— START Input for this task —
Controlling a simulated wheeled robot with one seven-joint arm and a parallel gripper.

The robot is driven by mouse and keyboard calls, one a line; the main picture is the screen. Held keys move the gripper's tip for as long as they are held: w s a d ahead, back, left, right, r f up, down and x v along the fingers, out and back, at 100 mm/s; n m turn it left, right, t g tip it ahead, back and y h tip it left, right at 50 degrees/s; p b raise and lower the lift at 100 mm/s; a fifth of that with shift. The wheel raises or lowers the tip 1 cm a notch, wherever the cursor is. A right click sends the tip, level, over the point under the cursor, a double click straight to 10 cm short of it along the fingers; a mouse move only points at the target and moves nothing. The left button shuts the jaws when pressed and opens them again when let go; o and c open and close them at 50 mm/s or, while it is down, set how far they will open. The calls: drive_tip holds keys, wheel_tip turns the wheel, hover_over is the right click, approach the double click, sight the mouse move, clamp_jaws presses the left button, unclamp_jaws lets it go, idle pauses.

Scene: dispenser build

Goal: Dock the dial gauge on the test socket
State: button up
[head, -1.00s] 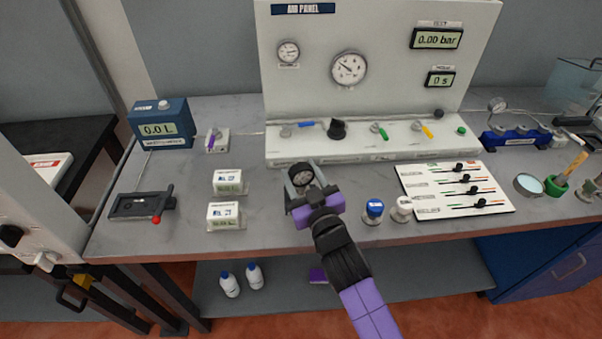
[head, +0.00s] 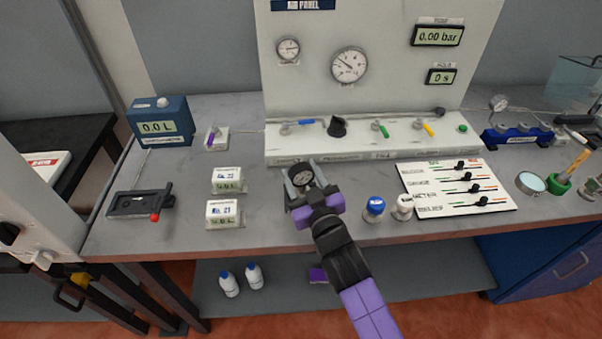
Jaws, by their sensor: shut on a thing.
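My gripper (head: 300,182) is over the middle of the bench, in front of the air panel. It is shut on a small round dial gauge (head: 301,175) with a dark face, which shows between the fingers. The gauge's lower part is hidden by the gripper, so I cannot tell its exact height above the bench. The test socket is not clearly identifiable; the white ledge (head: 275,157) of the air panel (head: 390,25) carries several fittings and coloured valve levers behind the gripper.
A blue-capped jar (head: 374,208) and a white-capped jar (head: 403,207) stand right of my gripper, beside a slider board (head: 456,187). Two white label boxes stand left, one of them (head: 223,213) nearer the front. A blue manifold (head: 517,137) with a gauge is at right.

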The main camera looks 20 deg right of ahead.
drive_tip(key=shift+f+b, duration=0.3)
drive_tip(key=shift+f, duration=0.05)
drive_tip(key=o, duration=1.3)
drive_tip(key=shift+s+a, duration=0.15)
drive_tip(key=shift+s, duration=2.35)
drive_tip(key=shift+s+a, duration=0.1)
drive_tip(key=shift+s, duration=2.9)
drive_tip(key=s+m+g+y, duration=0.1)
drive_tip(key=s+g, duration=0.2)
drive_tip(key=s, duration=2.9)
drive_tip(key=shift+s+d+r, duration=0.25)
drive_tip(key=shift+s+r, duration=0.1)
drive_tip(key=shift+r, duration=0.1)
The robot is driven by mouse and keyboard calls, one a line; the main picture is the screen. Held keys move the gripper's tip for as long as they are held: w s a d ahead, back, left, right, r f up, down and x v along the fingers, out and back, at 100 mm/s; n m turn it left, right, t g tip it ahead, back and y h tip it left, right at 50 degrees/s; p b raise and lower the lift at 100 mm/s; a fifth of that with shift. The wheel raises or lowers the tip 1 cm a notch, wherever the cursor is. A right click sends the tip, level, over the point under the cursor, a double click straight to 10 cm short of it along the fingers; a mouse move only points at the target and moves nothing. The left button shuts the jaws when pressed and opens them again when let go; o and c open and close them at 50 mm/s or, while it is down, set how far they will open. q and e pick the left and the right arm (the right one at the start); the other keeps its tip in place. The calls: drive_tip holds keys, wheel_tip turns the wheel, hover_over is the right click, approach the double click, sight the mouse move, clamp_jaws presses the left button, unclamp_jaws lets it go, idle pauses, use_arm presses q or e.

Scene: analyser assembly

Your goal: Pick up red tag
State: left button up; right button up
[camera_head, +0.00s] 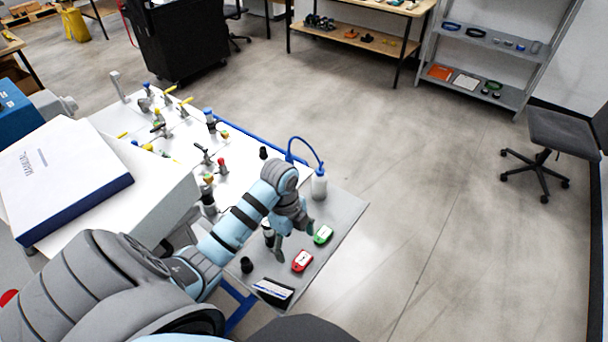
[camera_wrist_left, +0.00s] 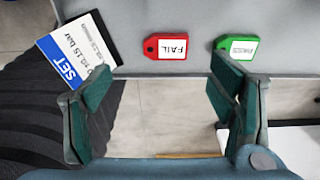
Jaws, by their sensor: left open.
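The red tag (camera_head: 302,260) lies flat on the grey tabletop near its front right edge. In the left wrist view the red tag (camera_wrist_left: 166,48) reads "FAIL" and sits at the top middle, ahead of the fingers. My left gripper (camera_head: 276,245) hangs over the table, up and to the left of the red tag in the head view. In the left wrist view its two fingers (camera_wrist_left: 158,108) are spread wide with nothing between them. My right gripper does not show.
A green tag (camera_head: 323,235) lies near the red one. A "SET" card (camera_wrist_left: 78,52) lies on the other side. A white bottle with a blue tube (camera_head: 319,186) and a black knob (camera_head: 247,265) also stand on the grey tabletop (camera_head: 345,213). Valves fill the white panel behind.

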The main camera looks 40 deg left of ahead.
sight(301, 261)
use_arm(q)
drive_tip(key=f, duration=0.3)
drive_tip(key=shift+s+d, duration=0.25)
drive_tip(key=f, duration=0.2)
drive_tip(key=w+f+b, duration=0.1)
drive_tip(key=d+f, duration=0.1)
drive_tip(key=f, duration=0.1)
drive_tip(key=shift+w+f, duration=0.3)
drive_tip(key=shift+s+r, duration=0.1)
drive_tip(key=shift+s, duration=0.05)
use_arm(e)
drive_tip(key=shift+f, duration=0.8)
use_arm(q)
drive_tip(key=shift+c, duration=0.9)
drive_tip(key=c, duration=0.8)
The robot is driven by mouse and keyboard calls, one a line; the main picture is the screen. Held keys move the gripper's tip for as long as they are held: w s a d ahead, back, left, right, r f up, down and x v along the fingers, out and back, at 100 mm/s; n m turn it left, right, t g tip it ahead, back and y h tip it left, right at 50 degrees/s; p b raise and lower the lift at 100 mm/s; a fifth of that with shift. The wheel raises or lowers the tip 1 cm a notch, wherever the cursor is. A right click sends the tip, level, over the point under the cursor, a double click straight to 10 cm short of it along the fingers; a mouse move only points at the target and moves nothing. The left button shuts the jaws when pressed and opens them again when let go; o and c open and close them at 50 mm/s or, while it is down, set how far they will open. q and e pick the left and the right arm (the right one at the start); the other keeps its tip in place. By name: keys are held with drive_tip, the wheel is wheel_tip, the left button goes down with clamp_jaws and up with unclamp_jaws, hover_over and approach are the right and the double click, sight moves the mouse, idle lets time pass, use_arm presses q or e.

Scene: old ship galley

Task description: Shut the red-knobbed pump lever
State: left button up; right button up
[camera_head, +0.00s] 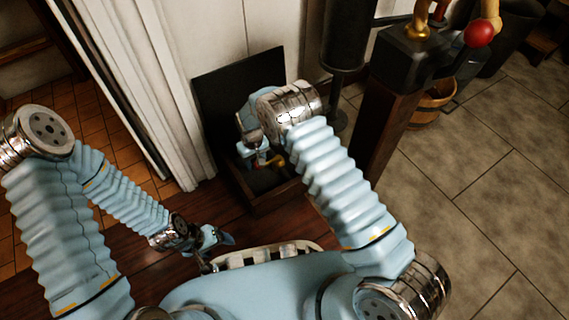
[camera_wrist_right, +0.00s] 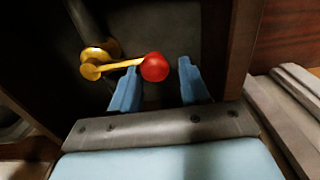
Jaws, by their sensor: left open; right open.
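The brass lever (camera_wrist_right: 115,67) with its round red knob (camera_wrist_right: 155,67) shows in the right wrist view, reaching rightward from a brass pivot on a dark surface. My right gripper (camera_wrist_right: 159,72) is open, with one blue finger on each side of the knob and a gap at the right finger. I cannot tell whether the left finger touches it. In the head view, a bit of brass (camera_head: 277,160) shows beside the right gripper (camera_head: 258,158), inside a low dark box; the knob there is hidden by my arm. My left gripper (camera_head: 218,240) is open and empty, low over the wooden floor.
A second red knob (camera_head: 478,33), with brass and wooden handles, sits on a dark post (camera_head: 388,115) at the upper right. A black cylinder (camera_head: 346,35) and wooden bucket (camera_head: 430,105) stand nearby. A pale fluted panel (camera_head: 135,80) is at left. The tiled floor (camera_head: 480,190) at right is clear.

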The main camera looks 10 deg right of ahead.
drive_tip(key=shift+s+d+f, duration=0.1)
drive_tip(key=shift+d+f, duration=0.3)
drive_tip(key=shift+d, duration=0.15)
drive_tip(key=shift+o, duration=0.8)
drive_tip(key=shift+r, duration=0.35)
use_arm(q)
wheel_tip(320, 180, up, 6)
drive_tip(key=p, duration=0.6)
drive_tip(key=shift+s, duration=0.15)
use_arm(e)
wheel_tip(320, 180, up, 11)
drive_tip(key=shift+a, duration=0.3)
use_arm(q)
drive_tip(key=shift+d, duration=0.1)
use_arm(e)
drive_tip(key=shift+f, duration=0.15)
— END Input for this task —
• **Exercise task**: For the listing above, identify each line bearing "Scene".

• **The answer**:
Scene: dispenser build
Scene: analyser assembly
Scene: old ship galley

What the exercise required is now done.